# Dataset rows

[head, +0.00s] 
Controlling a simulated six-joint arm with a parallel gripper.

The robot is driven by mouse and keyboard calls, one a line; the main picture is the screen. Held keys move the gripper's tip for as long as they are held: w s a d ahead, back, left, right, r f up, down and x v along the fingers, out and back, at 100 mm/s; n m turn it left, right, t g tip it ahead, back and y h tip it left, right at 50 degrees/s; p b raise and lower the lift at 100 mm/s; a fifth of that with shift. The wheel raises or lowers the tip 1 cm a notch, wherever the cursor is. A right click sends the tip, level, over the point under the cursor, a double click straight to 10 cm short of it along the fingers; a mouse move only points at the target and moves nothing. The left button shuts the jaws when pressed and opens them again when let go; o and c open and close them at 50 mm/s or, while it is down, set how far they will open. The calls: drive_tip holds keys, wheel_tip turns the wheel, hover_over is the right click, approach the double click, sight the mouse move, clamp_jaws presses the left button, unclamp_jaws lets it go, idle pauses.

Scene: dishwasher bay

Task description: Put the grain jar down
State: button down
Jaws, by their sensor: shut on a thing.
--
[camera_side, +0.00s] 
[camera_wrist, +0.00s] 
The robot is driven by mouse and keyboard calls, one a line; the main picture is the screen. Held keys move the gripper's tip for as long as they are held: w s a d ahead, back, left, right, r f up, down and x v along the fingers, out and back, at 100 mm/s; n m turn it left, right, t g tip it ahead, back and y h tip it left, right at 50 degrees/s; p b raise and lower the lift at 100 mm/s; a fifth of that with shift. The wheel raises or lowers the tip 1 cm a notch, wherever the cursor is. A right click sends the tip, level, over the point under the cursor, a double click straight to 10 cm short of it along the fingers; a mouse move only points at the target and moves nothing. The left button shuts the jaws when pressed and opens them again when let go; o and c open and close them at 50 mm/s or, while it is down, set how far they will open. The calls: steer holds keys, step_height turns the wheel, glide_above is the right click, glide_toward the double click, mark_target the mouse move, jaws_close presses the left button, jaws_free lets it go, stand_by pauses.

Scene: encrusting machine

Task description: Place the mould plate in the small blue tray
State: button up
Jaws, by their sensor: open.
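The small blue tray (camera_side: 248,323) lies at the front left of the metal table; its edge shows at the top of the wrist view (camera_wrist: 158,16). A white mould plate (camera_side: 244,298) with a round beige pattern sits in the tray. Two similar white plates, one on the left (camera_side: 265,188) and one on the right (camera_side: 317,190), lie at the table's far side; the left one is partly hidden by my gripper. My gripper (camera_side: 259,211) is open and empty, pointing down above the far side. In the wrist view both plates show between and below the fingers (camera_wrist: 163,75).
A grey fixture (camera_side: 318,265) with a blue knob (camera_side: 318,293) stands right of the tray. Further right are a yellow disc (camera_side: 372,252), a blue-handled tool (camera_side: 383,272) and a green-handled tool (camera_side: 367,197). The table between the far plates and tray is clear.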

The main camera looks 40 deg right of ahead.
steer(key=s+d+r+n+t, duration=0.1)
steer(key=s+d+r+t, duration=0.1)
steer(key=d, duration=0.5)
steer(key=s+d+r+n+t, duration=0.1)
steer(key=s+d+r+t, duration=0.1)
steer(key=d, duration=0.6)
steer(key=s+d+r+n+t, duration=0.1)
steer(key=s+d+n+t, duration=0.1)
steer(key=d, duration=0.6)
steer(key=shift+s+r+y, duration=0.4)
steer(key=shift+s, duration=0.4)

# Written problem
Identify the lines of the entries containing the string "description". Copy each such line.

# Solution to this task
Task description: Put the grain jar down
Task description: Place the mould plate in the small blue tray

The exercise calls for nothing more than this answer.